Michelle Levy

With over 100 submissions being presented to the Quality of Advice Review, one of the key takeaways for Michelle Levy three months into the job as review lead is the considerable “fear” of non-compliance in the industry.

Speaking at the Professional Planner Licensee Summit in Katoomba Monday morning, her first public event since taking the job, Levy said advisers and licensees have expressed concerns that even minor breaches of regulatory requirements will trigger high penalties.

“There is considerable fear of non-compliance in the industry,” she said. “This has resulted in a compliance-driven approach across the industry where the tolerance for regulatory risk is very low.”

Treasury team will shortly be conducting a survey of a random sample of advisers to gather data on their experiences with the regulatory framework, Levy added.

The Allens partner said feedback indicated regulatory costs and complexity in the industry are not only pushing up the cost of advice but are affecting client engagement.

“Fee disclosure statements, fee deduction consent forms and statements of advice are often identified as regulatory requirements that are not viewed by the industry as value adding for clients.”

Lost in translation

Levy said compliance with the law, compliance with the requirements of licensees and product issuers, and uncertainty about what the law requires are common themes to come out of the submissions.

“Others are mistrust of the industry, uncertainty about what it can provide and who it is intended for. The cost of advice is an impediment.”

Levy said she agrees with the assessment from the industry that the level of consumer protection should align with risks associated with the advice.

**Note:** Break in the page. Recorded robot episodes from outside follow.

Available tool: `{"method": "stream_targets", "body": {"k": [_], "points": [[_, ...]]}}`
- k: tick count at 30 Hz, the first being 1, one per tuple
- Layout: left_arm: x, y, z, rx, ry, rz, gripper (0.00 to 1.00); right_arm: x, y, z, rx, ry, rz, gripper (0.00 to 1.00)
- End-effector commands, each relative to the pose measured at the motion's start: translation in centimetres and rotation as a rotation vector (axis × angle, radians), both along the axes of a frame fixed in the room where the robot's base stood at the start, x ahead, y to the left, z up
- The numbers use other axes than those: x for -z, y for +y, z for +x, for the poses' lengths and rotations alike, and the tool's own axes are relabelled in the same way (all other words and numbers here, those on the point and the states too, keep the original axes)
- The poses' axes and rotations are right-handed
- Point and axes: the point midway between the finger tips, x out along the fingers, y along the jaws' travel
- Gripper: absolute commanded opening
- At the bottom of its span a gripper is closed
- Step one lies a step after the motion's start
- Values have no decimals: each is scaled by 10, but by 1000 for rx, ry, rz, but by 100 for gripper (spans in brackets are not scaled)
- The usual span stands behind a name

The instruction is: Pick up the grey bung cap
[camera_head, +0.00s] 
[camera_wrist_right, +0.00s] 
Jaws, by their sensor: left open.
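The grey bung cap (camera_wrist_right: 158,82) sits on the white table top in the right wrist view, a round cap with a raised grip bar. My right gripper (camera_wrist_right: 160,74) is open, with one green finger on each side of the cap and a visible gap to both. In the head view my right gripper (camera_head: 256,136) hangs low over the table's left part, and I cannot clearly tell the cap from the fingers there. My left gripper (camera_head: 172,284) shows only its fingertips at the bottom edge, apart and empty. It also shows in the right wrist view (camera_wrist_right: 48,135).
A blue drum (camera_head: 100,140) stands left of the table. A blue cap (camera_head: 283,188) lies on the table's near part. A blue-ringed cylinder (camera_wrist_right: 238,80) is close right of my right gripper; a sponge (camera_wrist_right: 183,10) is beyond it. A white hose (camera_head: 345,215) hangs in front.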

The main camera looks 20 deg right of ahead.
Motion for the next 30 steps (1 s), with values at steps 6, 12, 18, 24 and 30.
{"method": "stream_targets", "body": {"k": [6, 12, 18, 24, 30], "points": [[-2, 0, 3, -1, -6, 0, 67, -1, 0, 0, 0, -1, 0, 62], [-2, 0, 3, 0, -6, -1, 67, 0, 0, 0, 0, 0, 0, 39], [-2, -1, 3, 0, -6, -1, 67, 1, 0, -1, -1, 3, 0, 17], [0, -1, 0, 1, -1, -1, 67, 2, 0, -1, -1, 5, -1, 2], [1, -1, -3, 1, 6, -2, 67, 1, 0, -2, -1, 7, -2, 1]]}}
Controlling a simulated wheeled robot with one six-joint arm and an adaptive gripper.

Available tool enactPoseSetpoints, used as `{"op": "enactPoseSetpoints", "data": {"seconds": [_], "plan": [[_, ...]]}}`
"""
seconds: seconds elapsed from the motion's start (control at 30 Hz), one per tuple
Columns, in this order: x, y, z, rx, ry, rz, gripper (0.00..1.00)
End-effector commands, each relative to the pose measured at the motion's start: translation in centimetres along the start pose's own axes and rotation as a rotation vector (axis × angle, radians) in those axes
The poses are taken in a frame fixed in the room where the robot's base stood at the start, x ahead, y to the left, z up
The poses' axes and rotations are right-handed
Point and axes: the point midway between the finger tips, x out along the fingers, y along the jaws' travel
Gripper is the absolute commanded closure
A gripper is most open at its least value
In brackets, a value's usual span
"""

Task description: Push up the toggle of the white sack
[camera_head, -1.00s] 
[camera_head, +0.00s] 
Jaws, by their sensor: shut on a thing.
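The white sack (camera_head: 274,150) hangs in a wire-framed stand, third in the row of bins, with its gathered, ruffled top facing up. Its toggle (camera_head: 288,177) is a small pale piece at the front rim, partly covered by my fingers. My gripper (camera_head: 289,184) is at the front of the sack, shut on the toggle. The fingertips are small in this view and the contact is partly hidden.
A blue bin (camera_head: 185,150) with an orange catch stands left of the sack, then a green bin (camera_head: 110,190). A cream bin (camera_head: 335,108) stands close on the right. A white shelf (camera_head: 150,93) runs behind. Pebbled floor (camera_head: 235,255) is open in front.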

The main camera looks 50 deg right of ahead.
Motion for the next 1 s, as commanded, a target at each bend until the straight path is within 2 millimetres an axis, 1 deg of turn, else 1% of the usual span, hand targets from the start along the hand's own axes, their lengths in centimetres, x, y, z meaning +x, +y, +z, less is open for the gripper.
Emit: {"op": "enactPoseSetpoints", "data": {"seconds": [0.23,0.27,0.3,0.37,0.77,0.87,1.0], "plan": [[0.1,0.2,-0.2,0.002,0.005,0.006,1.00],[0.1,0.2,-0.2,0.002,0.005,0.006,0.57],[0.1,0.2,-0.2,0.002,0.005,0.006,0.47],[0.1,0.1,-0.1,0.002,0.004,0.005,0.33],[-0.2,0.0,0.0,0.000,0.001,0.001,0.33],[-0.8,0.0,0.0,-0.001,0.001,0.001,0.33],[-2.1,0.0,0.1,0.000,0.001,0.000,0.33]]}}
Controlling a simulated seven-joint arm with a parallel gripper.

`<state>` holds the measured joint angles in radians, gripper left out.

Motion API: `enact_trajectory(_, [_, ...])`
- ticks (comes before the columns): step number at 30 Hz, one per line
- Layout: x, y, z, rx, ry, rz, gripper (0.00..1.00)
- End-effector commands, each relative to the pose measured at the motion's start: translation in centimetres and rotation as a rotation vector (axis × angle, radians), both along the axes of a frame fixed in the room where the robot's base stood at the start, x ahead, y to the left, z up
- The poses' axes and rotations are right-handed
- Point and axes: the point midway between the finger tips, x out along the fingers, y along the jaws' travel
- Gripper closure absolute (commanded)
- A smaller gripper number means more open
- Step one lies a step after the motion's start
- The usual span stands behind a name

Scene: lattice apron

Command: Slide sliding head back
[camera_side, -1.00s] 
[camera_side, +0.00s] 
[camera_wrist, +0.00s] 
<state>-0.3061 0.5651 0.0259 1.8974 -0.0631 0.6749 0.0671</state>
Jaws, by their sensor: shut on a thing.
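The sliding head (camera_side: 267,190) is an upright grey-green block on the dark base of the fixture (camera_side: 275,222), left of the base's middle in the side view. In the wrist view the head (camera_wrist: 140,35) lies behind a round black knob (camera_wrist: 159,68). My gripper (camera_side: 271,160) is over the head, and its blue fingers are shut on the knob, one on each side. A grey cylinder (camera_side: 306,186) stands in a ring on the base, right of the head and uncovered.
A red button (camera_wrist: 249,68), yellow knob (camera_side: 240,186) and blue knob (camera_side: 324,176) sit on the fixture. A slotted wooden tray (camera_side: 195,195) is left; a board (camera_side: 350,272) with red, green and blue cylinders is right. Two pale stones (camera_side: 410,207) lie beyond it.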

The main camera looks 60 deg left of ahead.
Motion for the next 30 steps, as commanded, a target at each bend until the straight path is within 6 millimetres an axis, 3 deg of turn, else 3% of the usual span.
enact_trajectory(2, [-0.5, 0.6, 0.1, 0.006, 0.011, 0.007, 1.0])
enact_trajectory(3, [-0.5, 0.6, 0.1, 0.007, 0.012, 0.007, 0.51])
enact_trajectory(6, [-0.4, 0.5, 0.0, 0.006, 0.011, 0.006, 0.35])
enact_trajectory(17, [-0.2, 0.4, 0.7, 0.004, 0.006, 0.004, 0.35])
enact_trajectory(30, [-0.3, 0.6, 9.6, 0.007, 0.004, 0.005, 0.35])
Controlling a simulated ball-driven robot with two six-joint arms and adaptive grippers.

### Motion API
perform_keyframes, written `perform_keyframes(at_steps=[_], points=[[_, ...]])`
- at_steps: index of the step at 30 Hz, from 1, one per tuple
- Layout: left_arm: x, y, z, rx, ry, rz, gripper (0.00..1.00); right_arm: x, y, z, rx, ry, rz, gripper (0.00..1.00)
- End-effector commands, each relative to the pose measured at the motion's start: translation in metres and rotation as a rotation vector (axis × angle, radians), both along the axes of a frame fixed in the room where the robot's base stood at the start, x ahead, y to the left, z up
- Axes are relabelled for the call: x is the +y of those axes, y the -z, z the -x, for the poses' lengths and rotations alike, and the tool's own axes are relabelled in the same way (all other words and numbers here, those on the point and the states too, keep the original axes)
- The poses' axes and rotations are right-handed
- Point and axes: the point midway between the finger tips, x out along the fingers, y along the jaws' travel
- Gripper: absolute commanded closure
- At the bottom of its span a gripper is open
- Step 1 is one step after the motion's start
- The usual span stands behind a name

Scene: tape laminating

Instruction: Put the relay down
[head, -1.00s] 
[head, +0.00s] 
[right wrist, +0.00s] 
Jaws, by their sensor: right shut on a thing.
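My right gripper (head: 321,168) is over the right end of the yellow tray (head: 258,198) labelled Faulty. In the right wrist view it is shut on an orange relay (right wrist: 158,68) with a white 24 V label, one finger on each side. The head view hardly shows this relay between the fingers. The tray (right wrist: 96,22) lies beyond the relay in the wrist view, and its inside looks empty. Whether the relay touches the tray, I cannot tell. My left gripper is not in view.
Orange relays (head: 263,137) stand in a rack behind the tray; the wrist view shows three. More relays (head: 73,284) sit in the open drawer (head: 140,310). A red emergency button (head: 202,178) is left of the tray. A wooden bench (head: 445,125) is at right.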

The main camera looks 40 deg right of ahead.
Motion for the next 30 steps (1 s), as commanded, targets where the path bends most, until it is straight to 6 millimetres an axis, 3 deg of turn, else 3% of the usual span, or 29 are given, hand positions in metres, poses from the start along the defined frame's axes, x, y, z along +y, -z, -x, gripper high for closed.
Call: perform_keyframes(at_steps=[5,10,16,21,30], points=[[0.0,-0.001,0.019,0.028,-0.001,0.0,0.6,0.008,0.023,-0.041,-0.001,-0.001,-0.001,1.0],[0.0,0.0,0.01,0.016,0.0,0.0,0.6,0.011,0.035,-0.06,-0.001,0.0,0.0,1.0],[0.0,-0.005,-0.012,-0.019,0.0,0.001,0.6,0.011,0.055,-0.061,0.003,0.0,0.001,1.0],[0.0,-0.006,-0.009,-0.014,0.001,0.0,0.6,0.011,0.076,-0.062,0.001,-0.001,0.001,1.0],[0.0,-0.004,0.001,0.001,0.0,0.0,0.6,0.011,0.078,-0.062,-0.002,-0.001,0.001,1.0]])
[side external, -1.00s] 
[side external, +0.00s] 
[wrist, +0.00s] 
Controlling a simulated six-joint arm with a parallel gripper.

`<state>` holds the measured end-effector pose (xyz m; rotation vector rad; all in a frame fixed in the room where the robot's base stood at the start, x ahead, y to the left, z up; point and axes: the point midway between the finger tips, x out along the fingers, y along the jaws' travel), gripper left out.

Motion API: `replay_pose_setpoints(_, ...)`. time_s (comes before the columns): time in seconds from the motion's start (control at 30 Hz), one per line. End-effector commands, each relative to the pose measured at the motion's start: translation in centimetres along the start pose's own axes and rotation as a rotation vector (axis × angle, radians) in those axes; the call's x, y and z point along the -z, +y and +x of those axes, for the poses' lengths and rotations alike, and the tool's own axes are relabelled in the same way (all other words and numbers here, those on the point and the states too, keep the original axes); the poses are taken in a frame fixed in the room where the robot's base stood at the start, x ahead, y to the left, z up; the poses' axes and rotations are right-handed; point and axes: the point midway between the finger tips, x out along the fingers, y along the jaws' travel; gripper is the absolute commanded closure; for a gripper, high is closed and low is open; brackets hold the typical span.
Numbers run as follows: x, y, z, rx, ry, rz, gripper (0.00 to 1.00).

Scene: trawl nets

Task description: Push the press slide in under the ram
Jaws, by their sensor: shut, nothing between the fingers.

“Some submissions argue that ‘strategic advice’ should be regulated differently from ‘product advice’ because there is a reduced risk of consumer detriment associated with this type of advice. There is also appetite in the industry to move away from ‘general advice’ as a label and for it to be rebranded as purely ‘information’, as it is not based on the client’s personal circumstances.”

The concerns about general advice are shared with Levy, but she said re-labelling it as ‘information’ is not the answer because general advice must contain a recommendation or opinion to fall within in the term.

She also believes the government and not for profit sector could do more to provide financial advice to consumers who are not able to pay for advice.